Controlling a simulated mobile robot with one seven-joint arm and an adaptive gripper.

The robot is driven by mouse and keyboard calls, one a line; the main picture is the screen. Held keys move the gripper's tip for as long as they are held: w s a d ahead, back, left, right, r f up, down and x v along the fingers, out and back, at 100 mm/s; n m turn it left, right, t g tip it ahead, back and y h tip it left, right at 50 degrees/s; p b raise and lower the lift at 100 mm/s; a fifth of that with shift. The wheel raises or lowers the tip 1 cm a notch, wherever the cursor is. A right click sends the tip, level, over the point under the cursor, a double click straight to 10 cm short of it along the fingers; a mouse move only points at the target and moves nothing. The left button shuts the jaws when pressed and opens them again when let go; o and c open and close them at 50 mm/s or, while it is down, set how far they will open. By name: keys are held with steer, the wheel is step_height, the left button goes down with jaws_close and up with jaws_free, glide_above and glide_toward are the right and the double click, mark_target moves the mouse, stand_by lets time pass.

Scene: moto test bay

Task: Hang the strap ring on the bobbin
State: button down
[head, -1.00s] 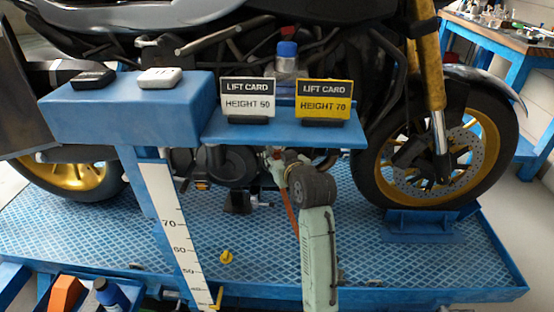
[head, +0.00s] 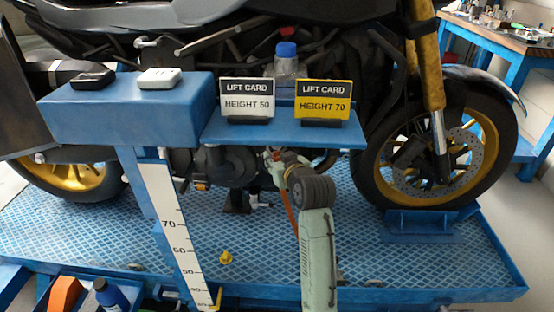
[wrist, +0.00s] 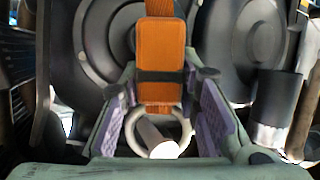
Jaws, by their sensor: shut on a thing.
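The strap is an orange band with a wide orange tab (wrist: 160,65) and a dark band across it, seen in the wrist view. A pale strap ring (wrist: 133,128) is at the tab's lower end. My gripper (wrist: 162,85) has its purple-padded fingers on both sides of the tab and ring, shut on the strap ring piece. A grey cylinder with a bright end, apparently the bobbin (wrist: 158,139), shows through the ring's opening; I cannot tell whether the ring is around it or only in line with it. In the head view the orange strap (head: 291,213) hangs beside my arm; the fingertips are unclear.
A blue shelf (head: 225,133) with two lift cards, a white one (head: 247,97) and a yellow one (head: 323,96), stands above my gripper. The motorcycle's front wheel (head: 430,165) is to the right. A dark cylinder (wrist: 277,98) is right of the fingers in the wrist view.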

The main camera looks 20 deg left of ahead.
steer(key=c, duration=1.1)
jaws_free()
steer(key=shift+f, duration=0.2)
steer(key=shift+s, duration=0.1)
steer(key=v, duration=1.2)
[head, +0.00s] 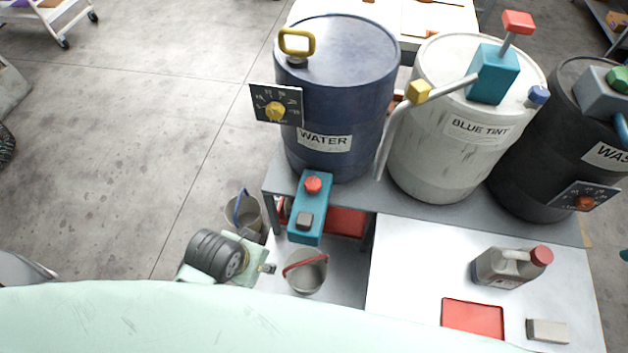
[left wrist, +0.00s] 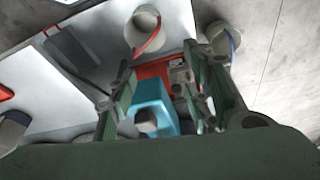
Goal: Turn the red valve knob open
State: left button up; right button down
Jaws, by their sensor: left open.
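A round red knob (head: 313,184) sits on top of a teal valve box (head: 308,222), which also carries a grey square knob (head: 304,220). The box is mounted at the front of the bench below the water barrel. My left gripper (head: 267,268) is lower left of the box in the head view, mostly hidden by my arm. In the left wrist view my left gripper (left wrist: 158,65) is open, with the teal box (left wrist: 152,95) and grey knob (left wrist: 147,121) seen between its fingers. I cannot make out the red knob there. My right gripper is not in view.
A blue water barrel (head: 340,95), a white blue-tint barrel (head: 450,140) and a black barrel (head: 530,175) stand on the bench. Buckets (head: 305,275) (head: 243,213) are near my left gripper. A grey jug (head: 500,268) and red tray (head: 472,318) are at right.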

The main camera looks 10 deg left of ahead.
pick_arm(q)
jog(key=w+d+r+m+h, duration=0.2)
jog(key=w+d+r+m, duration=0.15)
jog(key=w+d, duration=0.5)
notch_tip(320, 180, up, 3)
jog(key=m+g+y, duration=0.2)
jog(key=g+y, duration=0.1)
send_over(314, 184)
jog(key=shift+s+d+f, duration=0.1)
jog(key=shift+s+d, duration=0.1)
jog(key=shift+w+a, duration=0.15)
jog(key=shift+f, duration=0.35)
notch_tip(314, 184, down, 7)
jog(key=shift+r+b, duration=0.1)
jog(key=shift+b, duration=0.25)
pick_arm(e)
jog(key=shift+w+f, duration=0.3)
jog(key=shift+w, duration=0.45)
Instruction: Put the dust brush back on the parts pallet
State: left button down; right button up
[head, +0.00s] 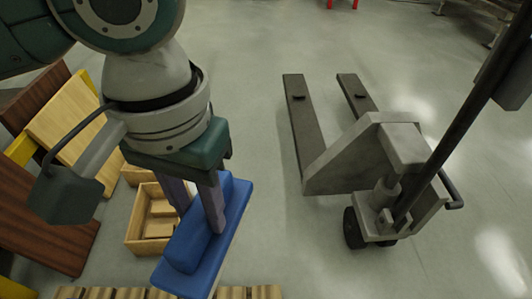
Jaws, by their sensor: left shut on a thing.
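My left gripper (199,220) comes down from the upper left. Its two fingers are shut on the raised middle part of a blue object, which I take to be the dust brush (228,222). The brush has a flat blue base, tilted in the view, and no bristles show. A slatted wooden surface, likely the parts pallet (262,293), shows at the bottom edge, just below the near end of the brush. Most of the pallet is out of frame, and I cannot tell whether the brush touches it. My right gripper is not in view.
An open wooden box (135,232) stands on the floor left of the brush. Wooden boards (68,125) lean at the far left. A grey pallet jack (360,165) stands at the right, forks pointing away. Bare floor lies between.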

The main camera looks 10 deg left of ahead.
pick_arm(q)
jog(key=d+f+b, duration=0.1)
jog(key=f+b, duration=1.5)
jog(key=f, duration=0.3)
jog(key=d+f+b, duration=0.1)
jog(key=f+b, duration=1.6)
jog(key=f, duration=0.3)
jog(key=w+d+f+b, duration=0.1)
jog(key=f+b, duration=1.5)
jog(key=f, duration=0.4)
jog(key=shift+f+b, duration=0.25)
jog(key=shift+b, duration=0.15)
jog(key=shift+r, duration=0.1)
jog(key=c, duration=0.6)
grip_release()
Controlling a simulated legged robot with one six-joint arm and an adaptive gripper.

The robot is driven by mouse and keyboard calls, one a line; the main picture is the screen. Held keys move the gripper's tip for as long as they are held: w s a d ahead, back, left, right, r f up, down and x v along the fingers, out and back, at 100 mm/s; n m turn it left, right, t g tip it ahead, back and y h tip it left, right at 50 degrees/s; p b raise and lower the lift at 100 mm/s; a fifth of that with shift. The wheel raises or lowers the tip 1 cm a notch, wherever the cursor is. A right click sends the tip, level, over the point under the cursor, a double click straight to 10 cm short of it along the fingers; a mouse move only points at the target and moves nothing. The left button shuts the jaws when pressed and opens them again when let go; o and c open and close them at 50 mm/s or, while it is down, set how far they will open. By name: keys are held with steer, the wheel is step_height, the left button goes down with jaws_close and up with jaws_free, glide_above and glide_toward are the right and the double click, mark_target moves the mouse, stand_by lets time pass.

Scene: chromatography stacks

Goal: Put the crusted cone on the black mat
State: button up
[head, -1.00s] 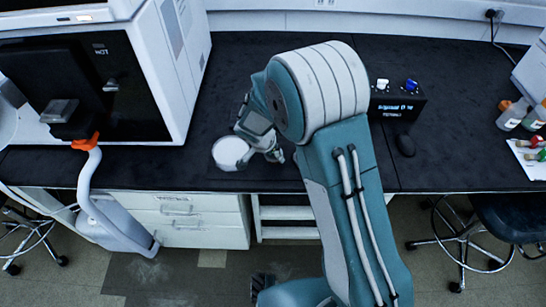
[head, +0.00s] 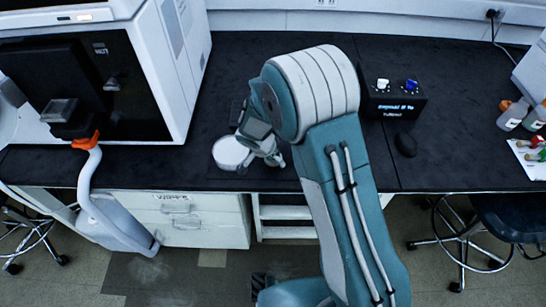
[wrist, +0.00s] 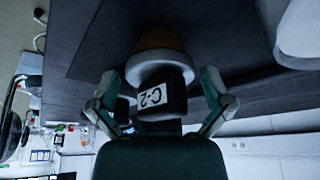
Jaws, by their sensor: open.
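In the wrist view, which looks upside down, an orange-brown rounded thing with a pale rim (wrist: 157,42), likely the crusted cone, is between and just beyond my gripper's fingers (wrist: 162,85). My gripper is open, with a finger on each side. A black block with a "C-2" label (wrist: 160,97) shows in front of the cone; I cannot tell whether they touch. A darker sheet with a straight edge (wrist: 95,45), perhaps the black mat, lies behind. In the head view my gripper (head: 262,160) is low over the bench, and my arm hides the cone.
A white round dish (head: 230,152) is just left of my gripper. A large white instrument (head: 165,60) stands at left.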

########

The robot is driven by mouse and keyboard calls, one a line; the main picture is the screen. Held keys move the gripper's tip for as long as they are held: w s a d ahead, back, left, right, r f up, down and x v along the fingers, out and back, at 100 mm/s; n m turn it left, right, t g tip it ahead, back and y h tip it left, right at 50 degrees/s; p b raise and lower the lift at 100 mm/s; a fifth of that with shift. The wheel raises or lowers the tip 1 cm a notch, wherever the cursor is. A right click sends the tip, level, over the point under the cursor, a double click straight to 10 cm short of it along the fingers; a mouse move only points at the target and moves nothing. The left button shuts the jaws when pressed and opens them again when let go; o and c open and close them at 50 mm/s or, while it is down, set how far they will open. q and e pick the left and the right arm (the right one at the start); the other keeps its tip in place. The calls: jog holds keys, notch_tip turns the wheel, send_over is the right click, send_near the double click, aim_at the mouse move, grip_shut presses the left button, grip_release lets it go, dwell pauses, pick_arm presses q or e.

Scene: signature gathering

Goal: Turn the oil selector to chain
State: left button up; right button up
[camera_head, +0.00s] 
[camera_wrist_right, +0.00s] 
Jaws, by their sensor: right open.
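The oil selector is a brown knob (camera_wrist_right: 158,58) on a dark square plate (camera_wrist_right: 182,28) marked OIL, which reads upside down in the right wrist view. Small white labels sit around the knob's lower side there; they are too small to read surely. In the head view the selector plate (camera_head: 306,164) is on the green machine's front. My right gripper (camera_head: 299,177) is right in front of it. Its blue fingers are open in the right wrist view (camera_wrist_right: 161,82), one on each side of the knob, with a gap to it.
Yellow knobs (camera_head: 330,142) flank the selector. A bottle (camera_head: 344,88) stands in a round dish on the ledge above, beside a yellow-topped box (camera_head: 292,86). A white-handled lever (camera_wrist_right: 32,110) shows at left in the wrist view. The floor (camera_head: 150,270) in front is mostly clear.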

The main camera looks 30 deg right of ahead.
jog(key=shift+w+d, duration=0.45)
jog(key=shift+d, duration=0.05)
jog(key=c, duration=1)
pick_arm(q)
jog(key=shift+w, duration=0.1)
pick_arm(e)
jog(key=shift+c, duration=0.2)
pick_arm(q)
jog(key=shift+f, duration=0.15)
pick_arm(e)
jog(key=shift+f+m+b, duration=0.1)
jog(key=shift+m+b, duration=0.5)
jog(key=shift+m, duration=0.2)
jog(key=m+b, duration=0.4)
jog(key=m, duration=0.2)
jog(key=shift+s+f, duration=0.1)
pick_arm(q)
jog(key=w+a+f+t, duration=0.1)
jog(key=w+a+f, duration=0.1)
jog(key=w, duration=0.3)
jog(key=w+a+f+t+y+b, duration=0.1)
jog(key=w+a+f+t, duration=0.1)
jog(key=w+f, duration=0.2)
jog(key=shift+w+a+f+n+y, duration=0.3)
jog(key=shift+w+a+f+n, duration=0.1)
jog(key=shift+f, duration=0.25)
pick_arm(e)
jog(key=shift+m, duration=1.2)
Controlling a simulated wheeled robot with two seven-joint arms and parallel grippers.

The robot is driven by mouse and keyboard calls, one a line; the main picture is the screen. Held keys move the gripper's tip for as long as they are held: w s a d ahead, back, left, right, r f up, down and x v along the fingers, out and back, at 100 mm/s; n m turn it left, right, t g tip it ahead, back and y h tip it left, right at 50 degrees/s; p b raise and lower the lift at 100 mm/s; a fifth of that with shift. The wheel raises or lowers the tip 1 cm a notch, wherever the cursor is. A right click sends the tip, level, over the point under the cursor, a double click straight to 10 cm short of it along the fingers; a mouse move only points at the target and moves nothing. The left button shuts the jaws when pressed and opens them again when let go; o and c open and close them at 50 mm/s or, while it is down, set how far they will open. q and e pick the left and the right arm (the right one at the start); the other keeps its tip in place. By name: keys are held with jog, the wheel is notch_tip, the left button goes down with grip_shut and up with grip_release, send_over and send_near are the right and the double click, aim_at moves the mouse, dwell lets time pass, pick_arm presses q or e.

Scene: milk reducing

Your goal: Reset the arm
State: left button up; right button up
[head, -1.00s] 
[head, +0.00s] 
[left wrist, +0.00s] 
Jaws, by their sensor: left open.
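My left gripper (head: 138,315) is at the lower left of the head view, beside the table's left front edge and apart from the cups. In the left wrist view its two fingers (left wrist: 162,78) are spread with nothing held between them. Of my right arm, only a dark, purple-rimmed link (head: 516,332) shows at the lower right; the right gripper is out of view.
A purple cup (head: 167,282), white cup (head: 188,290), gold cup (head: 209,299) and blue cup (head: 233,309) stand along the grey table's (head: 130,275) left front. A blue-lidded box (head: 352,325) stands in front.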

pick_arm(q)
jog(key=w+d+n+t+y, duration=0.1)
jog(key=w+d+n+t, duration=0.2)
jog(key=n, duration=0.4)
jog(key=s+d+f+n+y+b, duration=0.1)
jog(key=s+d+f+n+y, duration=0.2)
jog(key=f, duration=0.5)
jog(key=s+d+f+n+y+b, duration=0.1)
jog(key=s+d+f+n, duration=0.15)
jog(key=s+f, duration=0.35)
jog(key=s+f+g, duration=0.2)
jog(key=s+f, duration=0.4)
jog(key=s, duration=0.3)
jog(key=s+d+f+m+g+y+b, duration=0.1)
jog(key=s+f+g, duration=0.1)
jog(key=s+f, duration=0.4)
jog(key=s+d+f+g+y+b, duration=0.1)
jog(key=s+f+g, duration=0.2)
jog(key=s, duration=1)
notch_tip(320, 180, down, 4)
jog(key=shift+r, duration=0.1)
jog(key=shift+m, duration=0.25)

########

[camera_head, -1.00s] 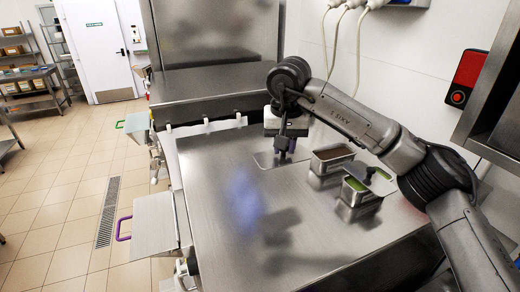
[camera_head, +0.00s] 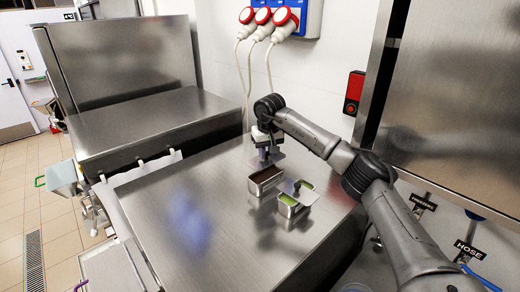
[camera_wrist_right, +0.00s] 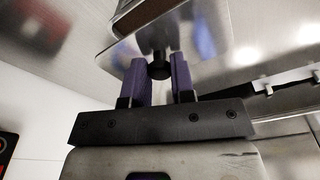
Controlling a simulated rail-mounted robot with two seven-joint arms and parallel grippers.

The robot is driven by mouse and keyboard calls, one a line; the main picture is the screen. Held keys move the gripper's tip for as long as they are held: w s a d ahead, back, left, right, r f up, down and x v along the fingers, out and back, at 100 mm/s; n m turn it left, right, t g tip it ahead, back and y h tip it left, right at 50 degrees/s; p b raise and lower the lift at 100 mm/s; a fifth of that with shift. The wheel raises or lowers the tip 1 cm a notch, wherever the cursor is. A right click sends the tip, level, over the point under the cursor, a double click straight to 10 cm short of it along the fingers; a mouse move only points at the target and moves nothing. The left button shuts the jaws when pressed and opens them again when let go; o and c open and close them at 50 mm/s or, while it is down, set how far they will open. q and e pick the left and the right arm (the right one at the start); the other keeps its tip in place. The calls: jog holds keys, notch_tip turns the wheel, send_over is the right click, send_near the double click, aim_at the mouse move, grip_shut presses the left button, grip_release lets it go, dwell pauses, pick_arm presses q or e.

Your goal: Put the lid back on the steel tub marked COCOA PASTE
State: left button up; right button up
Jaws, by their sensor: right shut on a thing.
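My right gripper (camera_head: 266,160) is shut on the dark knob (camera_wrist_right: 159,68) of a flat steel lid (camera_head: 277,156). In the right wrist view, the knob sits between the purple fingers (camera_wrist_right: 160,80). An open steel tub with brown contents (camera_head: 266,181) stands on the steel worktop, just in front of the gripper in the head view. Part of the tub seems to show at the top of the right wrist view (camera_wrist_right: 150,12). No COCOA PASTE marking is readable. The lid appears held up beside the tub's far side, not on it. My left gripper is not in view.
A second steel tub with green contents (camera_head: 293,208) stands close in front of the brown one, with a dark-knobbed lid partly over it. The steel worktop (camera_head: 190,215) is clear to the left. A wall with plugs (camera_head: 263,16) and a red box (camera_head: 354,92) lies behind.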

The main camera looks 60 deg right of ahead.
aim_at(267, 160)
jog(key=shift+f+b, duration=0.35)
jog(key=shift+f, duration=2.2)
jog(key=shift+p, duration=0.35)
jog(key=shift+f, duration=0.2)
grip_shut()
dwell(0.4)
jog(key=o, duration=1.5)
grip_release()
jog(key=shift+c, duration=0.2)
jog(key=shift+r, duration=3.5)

########

» TASK DETAILS: Using the data above, extract exactly the lines from the one that holds "Controlling a simulated mobile" to the one that holds "Task: Hang the strap ring on the bobbin", both ends included, and no others.

» RESPONSE TO THIS EXERCISE:
Controlling a simulated mobile robot with one seven-joint arm and an adaptive gripper.

The robot is driven by mouse and keyboard calls, one a line; the main picture is the screen. Held keys move the gripper's tip for as long as they are held: w s a d ahead, back, left, right, r f up, down and x v along the fingers, out and back, at 100 mm/s; n m turn it left, right, t g tip it ahead, back and y h tip it left, right at 50 degrees/s; p b raise and lower the lift at 100 mm/s; a fifth of that with shift. The wheel raises or lowers the tip 1 cm a notch, wherever the cursor is. A right click sends the tip, level, over the point under the cursor, a double click straight to 10 cm short of it along the fingers; a mouse move only points at the target and moves nothing. The left button shuts the jaws when pressed and opens them again when let go; o and c open and close them at 50 mm/s or, while it is down, set how far they will open. By name: keys are held with steer, the wheel is step_height, the left button goes down with jaws_close and up with jaws_free, glide_above and glide_toward are the right and the double click, mark_target moves the mouse, stand_by lets time pass.

Scene: moto test bay

Task: Hang the strap ring on the bobbin

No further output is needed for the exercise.